Il y a 75 ans, le 14 juillet 1943, Henri Hoppenot, le représentant du Comité Français de Libération Nationale proclame le ralliement de la Martinique à la France libre. Il met ainsi fin à la période vichyste sur l’ile antillaise que les Martiniquais appellent communément « An tan Robè » (du nom du représentant du régime de Vichy, l’Amiral Robert). Outremers360 vous propose de découvrir ou redécouvrir le contexte de ce 14 juillet particulier qui a fait date en Martinique.

Même éloignées de dizaines de milliers de kilomètres, les Antilles et la Guyane subissent de plein fouet le régime du Maréchal Pétain au cours des années 1940. Elles sont au centre d’enjeux économiques, politiques mais aussi militaires et particulièrement surveillés par les Américains qui craignent l’occupation de ces îles par les Allemands.
L’Amiral Robert, chargé par le maréchal Pétain du maintien de la paix sociale dans les colonies et à l’expédition des affaires courantes, endosse un rôle de diplomate avec les Américains. L’Amiral Greenslade et le Vice-Amiral Horne se rendent à plusieurs reprises à la Martinique pour négocier des accords qui permettent aux Antilles de bénéficier d’une aide américaine en nourriture et en fournitures de première nécessité. En contrepartie, les Américains maintenaient une surveillance aérienne et navale toujours plus forte sur la zone.

Mais, le 9 mai 1942, l’Amiral Hoover dénonça les accords franco-américains passés pour les Antilles et exigea l’immobilisation de tous les navires français dans cette zone. Il impose alors un blocus sur les îles françaises d’Amérique, qui viendra davantage aggraver les conditions de vie des Antillais.

 

 

La Martinique an tan Robè (au temps de Robert)
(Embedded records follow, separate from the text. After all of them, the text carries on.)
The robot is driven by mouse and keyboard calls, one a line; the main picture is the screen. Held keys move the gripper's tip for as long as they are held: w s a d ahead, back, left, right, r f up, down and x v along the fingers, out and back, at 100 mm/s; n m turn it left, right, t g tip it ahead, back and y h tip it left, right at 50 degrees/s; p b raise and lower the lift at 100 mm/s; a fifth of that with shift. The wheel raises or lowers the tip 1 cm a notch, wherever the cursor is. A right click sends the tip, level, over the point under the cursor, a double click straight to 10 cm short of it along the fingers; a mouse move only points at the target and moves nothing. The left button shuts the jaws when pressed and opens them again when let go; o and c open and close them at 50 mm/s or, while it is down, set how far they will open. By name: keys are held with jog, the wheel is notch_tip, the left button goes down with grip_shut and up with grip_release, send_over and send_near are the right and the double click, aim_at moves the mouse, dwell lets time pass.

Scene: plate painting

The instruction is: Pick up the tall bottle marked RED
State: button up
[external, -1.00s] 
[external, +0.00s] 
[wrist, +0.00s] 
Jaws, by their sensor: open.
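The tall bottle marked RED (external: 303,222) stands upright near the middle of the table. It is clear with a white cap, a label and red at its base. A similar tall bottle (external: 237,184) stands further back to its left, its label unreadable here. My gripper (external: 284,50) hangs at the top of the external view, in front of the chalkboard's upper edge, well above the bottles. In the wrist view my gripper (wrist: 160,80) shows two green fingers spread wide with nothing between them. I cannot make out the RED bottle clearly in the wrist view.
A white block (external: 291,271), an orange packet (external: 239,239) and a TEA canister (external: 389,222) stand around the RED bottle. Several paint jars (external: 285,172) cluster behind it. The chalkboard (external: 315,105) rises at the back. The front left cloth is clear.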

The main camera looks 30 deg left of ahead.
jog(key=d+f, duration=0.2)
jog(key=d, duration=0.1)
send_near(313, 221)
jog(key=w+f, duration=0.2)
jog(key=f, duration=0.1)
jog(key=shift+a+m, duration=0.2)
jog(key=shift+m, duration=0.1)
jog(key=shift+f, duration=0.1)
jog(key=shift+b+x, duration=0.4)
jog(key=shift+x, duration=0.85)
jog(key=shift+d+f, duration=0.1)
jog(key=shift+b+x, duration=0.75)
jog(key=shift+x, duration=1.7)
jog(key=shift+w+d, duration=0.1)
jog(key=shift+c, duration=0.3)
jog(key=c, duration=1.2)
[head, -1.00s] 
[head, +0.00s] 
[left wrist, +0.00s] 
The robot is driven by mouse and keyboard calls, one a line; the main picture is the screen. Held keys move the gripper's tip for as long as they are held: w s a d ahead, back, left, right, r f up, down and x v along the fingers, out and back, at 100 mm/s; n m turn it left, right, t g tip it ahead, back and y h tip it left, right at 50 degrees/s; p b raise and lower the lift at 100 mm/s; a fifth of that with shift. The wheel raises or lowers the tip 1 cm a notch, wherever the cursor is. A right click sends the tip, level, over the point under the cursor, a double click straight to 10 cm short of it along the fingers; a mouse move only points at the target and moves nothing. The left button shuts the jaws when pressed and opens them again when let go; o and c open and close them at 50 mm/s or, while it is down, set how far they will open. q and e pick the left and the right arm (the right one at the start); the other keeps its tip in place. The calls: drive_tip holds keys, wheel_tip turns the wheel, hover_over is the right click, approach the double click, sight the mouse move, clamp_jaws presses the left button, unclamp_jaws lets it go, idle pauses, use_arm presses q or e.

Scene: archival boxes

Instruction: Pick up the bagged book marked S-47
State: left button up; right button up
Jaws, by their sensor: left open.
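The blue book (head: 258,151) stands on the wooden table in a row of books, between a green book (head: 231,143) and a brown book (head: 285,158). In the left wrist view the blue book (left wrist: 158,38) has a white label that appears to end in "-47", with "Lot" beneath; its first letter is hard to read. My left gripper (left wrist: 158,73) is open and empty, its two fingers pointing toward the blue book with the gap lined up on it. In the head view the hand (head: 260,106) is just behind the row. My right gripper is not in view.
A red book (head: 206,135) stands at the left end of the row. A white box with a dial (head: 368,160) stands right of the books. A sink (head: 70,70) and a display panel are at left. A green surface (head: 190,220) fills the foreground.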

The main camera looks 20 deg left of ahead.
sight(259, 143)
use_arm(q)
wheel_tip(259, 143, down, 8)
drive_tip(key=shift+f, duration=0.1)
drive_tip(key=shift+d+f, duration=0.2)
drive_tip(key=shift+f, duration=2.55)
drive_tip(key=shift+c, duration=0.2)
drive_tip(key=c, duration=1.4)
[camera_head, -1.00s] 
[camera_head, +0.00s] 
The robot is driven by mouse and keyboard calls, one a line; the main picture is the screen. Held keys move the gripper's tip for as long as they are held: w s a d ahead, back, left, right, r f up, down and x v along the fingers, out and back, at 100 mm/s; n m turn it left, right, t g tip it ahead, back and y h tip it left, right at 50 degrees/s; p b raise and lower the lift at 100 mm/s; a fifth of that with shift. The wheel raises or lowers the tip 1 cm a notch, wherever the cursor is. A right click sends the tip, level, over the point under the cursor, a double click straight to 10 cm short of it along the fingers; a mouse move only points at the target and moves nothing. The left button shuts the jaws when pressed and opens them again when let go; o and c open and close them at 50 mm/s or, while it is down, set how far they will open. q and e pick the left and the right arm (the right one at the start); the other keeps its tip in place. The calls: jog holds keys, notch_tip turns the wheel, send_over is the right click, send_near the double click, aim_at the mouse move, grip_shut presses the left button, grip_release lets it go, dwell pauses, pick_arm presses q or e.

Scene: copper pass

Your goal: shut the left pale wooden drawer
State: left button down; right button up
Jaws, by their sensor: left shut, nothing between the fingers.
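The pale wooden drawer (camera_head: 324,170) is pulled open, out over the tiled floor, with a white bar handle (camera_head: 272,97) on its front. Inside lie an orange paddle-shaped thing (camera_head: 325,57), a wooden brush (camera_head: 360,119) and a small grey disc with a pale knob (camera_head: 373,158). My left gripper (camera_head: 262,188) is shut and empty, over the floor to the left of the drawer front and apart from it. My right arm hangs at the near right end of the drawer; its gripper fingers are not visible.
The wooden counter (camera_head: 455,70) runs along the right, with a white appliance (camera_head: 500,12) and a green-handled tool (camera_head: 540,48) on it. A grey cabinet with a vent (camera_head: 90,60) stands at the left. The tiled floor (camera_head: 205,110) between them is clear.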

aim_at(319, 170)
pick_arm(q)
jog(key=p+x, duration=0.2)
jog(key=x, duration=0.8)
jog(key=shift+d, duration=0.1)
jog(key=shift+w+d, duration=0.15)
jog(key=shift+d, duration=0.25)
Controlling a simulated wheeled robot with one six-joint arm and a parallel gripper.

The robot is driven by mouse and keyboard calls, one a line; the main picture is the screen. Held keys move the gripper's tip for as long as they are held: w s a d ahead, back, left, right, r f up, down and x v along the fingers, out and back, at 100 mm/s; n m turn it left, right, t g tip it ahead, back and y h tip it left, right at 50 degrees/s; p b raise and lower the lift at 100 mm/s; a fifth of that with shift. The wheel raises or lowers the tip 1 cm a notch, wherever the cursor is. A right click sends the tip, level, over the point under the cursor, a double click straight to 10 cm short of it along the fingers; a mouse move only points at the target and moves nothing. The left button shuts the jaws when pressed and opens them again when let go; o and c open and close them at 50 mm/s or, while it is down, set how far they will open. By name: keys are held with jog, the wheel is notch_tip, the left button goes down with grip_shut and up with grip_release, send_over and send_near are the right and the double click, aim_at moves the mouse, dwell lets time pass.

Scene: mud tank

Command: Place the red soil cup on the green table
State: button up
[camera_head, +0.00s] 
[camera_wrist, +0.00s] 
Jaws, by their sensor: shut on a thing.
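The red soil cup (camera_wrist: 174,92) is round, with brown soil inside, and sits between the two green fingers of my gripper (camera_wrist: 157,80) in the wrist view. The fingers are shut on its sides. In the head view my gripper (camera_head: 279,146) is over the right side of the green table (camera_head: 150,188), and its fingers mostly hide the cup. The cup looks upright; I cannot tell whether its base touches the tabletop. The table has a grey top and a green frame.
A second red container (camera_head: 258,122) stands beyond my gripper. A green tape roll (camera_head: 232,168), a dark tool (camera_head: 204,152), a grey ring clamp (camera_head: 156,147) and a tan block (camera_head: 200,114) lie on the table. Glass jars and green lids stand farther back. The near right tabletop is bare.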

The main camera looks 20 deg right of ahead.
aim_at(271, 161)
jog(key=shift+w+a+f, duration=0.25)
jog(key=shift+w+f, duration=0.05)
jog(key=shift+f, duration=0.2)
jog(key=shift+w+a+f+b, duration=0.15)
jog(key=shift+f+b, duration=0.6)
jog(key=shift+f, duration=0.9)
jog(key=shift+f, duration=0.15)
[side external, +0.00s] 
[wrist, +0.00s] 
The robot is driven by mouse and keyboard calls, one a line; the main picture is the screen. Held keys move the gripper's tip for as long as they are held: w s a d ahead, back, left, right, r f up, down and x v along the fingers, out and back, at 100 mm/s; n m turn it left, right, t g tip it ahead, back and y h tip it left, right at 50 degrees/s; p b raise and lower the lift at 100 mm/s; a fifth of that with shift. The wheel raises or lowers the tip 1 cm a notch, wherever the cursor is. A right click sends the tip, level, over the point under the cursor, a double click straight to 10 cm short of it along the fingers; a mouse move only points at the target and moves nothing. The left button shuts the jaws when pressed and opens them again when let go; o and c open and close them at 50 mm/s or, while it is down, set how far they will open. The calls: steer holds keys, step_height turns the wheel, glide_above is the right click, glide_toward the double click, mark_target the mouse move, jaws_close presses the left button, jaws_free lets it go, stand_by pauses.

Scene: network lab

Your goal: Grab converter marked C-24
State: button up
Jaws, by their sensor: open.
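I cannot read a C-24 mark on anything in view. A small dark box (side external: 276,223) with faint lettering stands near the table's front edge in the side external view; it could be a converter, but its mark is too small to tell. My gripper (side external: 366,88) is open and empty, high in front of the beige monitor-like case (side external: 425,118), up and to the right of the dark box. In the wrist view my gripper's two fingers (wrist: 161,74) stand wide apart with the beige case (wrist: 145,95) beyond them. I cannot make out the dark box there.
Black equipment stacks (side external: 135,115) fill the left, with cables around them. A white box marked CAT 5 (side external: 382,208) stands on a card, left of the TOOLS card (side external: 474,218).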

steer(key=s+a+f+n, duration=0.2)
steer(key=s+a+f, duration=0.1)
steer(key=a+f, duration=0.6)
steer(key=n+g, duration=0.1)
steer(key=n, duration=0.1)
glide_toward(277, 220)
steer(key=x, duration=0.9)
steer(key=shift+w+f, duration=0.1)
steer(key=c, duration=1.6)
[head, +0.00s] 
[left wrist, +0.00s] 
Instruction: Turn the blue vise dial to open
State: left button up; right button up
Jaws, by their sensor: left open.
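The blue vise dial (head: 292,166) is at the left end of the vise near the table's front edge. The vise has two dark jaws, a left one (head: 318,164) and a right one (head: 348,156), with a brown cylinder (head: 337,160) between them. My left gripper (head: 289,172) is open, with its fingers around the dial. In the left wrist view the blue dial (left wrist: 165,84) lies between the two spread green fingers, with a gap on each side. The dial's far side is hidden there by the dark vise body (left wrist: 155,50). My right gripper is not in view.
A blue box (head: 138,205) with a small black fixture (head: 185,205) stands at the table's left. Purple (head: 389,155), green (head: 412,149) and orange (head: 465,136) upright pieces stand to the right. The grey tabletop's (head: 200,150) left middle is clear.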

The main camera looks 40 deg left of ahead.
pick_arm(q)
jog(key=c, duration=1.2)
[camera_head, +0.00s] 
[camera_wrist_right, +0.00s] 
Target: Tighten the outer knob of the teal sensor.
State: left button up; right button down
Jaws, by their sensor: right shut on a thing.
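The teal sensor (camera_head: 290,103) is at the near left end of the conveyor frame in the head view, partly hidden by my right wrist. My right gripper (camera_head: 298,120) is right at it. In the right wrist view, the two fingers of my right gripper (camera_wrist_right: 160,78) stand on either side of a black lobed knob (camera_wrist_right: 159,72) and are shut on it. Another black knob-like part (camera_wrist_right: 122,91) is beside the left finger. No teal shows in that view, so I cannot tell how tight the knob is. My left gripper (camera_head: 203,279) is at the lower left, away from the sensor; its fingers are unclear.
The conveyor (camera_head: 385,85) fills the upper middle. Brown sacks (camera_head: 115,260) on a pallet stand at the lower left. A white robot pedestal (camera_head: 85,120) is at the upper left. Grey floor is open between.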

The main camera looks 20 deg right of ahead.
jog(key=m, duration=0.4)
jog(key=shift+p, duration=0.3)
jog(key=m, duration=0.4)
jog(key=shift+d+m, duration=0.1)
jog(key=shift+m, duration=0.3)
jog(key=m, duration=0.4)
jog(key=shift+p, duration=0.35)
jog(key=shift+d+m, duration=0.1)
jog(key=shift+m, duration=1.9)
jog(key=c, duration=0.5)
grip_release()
En effet, depuis la reddition de la France en 1940, les liaisons transatlantiques sont coupées avec l’Hexagone. L’administration rationne la population qui doit se montrer « inventive » pour se nourrir et se vêtir. Les prix augmentent de façon exponentielle, et les salaires ne suivent pas toujours. Les produits de première nécessité comme la farine, la viande salée, le savon, le tissu font défaut et sont remplacés tant bien que mal par des productions locales.
On transforme certains produits comme le manioc ou le fruit à pain pour en faire de la farine. Le programme des autorités locales visant à mettre l’accent sur les productions agricoles de l’île ne fonctionne pas concrètement: les agriculteurs manquent de moyens techniques pour produire (engrais, outils), les producteurs de canne à sucre se montrent particulièrement réticents à produire des cultures vivrières. Cependant, des arrêtés sont pris comme en mars 1943 pour obliger les cultivateurs à garder 20% de leurs surfaces cultivées (1 hectare au moins) en productions de bananes, patates, choux pays, haricots, manioc, arachides.

 

Sur le plan politique, l’Amiral Robert met en place un état policier qui règlemente et punit : ouverture de camps d’internement, interdiction des fêtes et rassemblements populaires (carnaval, combats de coqs…).
Dans les écoles, les programmes scolaires sont revus. L’accent est mis sur la morale, le patriotisme, la religion, le sport et le respect de la hiérarchie.Le salut au drapeau est imposé tous les matins dans les administrations et dans les écoles.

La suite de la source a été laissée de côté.